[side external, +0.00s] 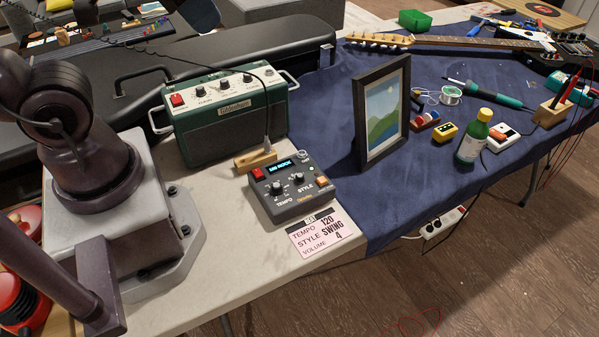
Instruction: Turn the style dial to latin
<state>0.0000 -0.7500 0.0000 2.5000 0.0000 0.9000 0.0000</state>
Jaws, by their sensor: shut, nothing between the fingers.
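The grey drum-machine box (318,193) sits on the pale table top in front of the green amplifier. Its style dial (297,178) is a small black knob with a light pointer, above the word STYLE. The tempo dial (278,188) is to its left. A small lit display (281,168) ends in what looks like ROCK; the rest is too small to read surely. The marks around the style dial are too small to read. My gripper is not clearly in view; nothing touches the dials.
A card (320,233) in front of the box reads tempo 120, style SWING, volume 4. The green amplifier (225,118) and a wooden block (255,160) stand behind. Above the box looks clear.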

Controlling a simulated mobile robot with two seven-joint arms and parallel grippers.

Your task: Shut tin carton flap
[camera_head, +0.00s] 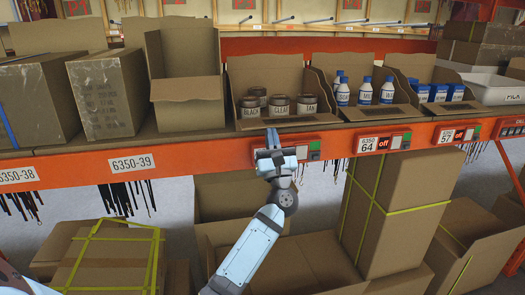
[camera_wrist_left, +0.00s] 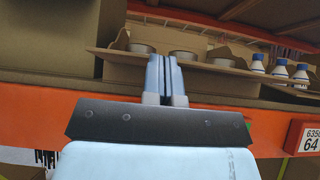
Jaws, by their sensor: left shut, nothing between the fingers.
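The tin carton (camera_head: 281,75) is an open-topped display box on the shelf in the head view. Its tall back panel stands up. In the left wrist view the two fingers (camera_wrist_left: 164,75) are pressed together in front of the carton (camera_wrist_left: 210,80). I cannot tell whether they touch it. My right gripper is not in view.
A carton with white-and-blue bottles (camera_head: 365,92) stands to the right, then one with blue boxes (camera_head: 437,93). A tall open carton (camera_head: 187,90) stands to the left. The orange shelf beam (camera_head: 205,156) runs below. Large boxes (camera_head: 395,210) fill the lower level.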

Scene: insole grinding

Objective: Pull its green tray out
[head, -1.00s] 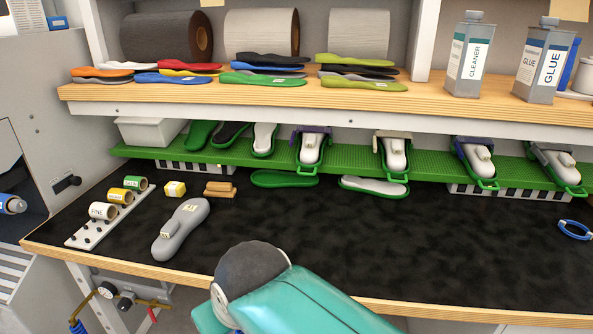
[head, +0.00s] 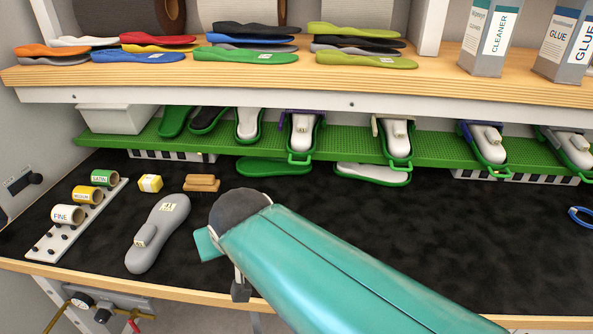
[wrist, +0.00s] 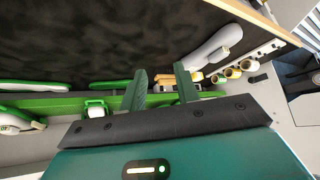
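Several green trays with looped front handles rest on the long green shelf in the head view. One holds a white form under a purple clamp (head: 302,135); another holds a white form under a pale clamp (head: 397,140). Two more, at the right (head: 486,145) and far right (head: 570,147), also hold forms. The frames do not single out one tray. My gripper (wrist: 162,88) shows two dark green fingers, apart and empty in the wrist view. A green tray end (wrist: 96,108) shows beyond and left of them. In the head view my arm largely hides the gripper.
A grey shoe form (head: 157,235) lies on the black mat beside a roll rack (head: 75,225), a yellow block (head: 150,183) and a brush (head: 202,183). Green-edged soles (head: 273,168) lie below the shelf (head: 230,148). A wooden shelf (head: 440,85) overhangs it. The right mat is mostly clear.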

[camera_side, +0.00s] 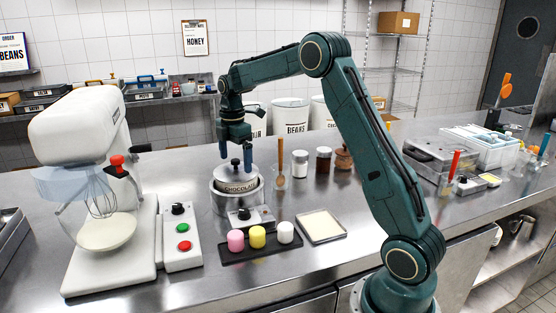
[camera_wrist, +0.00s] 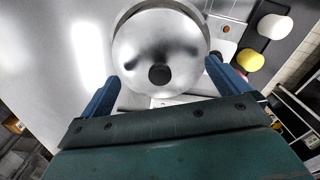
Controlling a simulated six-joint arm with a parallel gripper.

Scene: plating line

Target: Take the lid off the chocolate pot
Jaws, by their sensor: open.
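The chocolate pot (camera_side: 224,200) is a steel pot with a "CHOCOLATE" label, standing on the steel counter left of the middle. Its silver lid (camera_side: 237,175) sits on top, with a dark knob (camera_side: 235,162) at the centre. In the wrist view the round lid (camera_wrist: 150,40) fills the upper middle, and its black knob (camera_wrist: 159,74) lies between my fingers. My gripper (camera_side: 234,158) is right above the lid, pointing down, with its blue fingers around the knob's height. In the wrist view my gripper (camera_wrist: 160,85) is open, one finger on each side, apart from the knob.
A white stand mixer (camera_side: 85,130) with a bowl is on the left, beside a button box (camera_side: 182,240). A dark tray (camera_side: 262,246) with pink, yellow and white pieces is in front of the pot. A wooden spoon (camera_side: 280,160) and jars (camera_side: 323,163) stand to the right.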

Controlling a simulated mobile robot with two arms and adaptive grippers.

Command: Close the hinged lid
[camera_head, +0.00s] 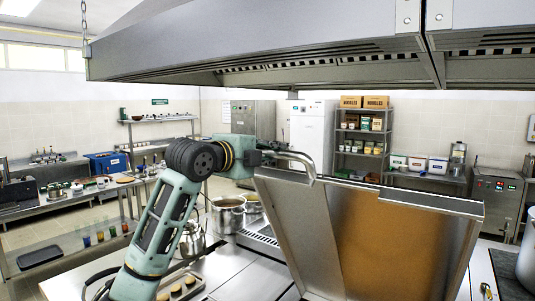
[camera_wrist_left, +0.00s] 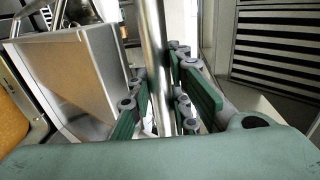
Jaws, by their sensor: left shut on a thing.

____

### Task statement:
Omit all pictures while transcribing the entries verbatim.

### Solution to the problem:
[side external, +0.00s] 
Instruction: Turn the style dial to latin
<state>0.0000 -0.7500 0.0000 2.5000 0.0000 0.9000 0.0000</state>
Jaws, by their sensor: shut, nothing between the fingers.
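The grey drum-machine box (318,193) sits on the pale table top in front of the green amplifier. Its style dial (297,178) is a small black knob with a light pointer, above the word STYLE. The tempo dial (278,188) is to its left. A small lit display (281,168) ends in what looks like ROCK; the rest is too small to read surely. The marks around the style dial are too small to read. My gripper is not clearly in view; nothing touches the dials.
A card (320,233) in front of the box reads tempo 120, style SWING, volume 4. The green amplifier (225,118) and a wooden block (255,160) stand behind. Above the box looks clear.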

Controlling a simulated mobile robot with two seven-joint arms and parallel grippers.

Your task: Shut tin carton flap
[camera_head, +0.00s] 
[camera_wrist_left, +0.00s] 
Jaws, by their sensor: left shut, nothing between the fingers.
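The tin carton (camera_head: 281,75) is an open-topped display box on the shelf in the head view. Its tall back panel stands up. In the left wrist view the two fingers (camera_wrist_left: 164,75) are pressed together in front of the carton (camera_wrist_left: 210,80). I cannot tell whether they touch it. My right gripper is not in view.
A carton with white-and-blue bottles (camera_head: 365,92) stands to the right, then one with blue boxes (camera_head: 437,93). A tall open carton (camera_head: 187,90) stands to the left. The orange shelf beam (camera_head: 205,156) runs below. Large boxes (camera_head: 395,210) fill the lower level.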

Scene: insole grinding

Objective: Pull its green tray out
[head, -1.00s] 
[head, +0.00s] 
[wrist, +0.00s] 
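Several green trays with looped front handles rest on the long green shelf in the head view. One holds a white form under a purple clamp (head: 302,135); another holds a white form under a pale clamp (head: 397,140). Two more, at the right (head: 486,145) and far right (head: 570,147), also hold forms. The frames do not single out one tray. My gripper (wrist: 162,88) shows two dark green fingers, apart and empty in the wrist view. A green tray end (wrist: 96,108) shows beyond and left of them. In the head view my arm largely hides the gripper.
A grey shoe form (head: 157,235) lies on the black mat beside a roll rack (head: 75,225), a yellow block (head: 150,183) and a brush (head: 202,183). Green-edged soles (head: 273,168) lie below the shelf (head: 230,148). A wooden shelf (head: 440,85) overhangs it. The right mat is mostly clear.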

[camera_side, +0.00s] 
[camera_wrist, +0.00s] 
Controlling a simulated six-joint arm with a parallel gripper.

Scene: plating line

Target: Take the lid off the chocolate pot
Jaws, by their sensor: open.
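The chocolate pot (camera_side: 224,200) is a steel pot with a "CHOCOLATE" label, standing on the steel counter left of the middle. Its silver lid (camera_side: 237,175) sits on top, with a dark knob (camera_side: 235,162) at the centre. In the wrist view the round lid (camera_wrist: 150,40) fills the upper middle, and its black knob (camera_wrist: 159,74) lies between my fingers. My gripper (camera_side: 234,158) is right above the lid, pointing down, with its blue fingers around the knob's height. In the wrist view my gripper (camera_wrist: 160,85) is open, one finger on each side, apart from the knob.
A white stand mixer (camera_side: 85,130) with a bowl is on the left, beside a button box (camera_side: 182,240). A dark tray (camera_side: 262,246) with pink, yellow and white pieces is in front of the pot. A wooden spoon (camera_side: 280,160) and jars (camera_side: 323,163) stand to the right.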

Controlling a simulated mobile robot with two arms and adaptive grippers.

Command: Close the hinged lid
[camera_head, +0.00s] 
[camera_wrist_left, +0.00s] 
Jaws, by their sensor: left shut on a thing.

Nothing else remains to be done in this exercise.